The District Court is, of course, free to fashion the
colloquy in the way it sees fit. See Anderson, 704 F.2d at 119
(“[W]e shall continue to rely on the district courts to employ the
means most appropriate to a particular case in order to [e]nsure
that a defendant’s waiver of the right to a trial by jury is
knowingly and intelligently made.”). Courts may gain guidance
from Martin, which explains:
At a minimum, a defendant should be informed that a
jury is composed of 12 members of the community, he
16
may participate in the selection of jurors, the verdict of
the jury must be unanimous, and that a judge alone will
decide guilt or innocence should he waive his jury trial
right.
704 F.2d at 274–75; see also United States v.

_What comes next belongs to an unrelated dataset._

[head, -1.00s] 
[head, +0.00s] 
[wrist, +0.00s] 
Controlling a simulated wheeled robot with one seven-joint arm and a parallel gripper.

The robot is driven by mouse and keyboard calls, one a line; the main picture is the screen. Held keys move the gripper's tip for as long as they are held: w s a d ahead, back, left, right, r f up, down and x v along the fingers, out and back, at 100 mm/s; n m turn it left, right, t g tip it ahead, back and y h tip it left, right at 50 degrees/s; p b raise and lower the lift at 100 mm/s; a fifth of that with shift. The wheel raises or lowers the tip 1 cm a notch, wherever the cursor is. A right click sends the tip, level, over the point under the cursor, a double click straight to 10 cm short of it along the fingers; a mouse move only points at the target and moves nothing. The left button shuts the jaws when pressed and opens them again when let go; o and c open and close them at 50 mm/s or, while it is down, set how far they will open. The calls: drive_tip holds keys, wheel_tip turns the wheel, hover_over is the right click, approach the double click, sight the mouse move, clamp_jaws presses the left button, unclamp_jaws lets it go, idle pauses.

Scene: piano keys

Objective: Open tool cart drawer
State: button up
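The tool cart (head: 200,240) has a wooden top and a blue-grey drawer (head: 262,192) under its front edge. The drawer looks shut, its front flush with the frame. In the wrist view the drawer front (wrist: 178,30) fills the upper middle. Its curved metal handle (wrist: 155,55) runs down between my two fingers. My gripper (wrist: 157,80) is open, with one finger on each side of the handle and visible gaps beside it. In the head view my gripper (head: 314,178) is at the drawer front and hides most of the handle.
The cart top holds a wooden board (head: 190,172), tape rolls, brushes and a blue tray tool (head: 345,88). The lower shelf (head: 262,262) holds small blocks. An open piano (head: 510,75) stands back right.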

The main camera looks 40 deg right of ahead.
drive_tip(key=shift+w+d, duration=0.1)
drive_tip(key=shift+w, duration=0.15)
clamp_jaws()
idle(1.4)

Delgado, 635 F.2d
889, 890 (7th Cir. 1981). Moreover, it behooves the District
Judge to conduct the colloquy with the defendant himself, rather
than his attorney, to avoid later conflict between the defendant
and his attorney as to what the defendant actually understood.
See 2 Charles Alan Wright, Federal Practice & Procedure:
Criminal § 372 (3d ed. 2000). What we suggest now, as we and
other circuit courts have done in the past, is what we believe
best to assure that jury-trial waivers are knowing and voluntary.
***
In this context, we affirm the District Court’s dismissal
of Lilly’s § 2255 petition without an evidentiary hearing.